To get the motion of spore-release, I’ve been playing around with the particle functions in Game Maker today. I found a great guideline to all the available functions in a downloadable PDF here, which literally misses nothing! But so far I really have only been messing, so I’ll write up about my proper particle experiments later!
This guy’s kind of inspired by the many monster mushrooms in video games, like Funguar from Final Fantasy VIII, the Fume Shroom from Plants vs Zombies, and of course the deadly mist emitting Black Fungus from Kingdom Hearts.

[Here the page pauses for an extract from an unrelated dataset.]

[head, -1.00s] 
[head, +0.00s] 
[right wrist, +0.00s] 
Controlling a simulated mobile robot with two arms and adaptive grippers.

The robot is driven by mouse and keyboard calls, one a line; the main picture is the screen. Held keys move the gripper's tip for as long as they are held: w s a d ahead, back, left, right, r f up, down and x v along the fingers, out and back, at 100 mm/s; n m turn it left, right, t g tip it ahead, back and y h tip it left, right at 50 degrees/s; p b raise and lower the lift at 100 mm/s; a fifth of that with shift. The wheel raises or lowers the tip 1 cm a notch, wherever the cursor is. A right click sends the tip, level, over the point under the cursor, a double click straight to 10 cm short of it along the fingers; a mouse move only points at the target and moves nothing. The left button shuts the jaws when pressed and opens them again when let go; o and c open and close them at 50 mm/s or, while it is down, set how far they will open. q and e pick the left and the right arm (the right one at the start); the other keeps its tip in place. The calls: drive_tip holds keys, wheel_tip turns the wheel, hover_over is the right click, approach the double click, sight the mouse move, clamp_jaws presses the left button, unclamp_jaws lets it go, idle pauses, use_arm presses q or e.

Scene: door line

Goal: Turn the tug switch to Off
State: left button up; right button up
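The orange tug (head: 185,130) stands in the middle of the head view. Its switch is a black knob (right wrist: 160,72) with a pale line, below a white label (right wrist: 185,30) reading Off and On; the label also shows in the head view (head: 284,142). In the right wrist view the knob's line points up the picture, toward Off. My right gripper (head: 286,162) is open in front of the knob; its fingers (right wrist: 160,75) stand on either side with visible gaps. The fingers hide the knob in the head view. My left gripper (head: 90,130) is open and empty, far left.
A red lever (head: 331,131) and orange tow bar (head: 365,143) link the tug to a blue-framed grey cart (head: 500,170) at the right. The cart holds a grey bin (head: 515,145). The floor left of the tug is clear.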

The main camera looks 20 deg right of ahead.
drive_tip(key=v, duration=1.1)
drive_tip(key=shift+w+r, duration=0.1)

The final enemy is one that moves horizontally by swinging from ledges and cave roofs etc. I’ve called this the Hanging Adversary, mainly because it was the first enemy I came up with and I wanted to differentiate it from any other potential creations! The hazard here is really sharp leaf-type structures- I said I didn’t want to feature any cliched spike-pits, so this is my original equivalent. I’ve fashioned it after a venus fly-trap to some extent, simply because the venus fly-trap has those naturally evil-looking teeth which make for a great game enemy. I’m sure they’ve inspired many monster creators to make plants that bite.


I had to be careful that this guy didn’t end up looking too much like anything else from the gaming world, although influences can natural be seen to the Mario Piranha Plant, and similarly the Venus Flytrap from Braid which was probably based on the Mario enemy! My favourite of the carnivorous plant monsters from games has to be the Deku Baba from the Legend of Zelda series, which looks so spiky and evil even with the lowest of poly-counts!


I’ll hopefully get all of this into the game tomorrow, and adapt the health system accordingly!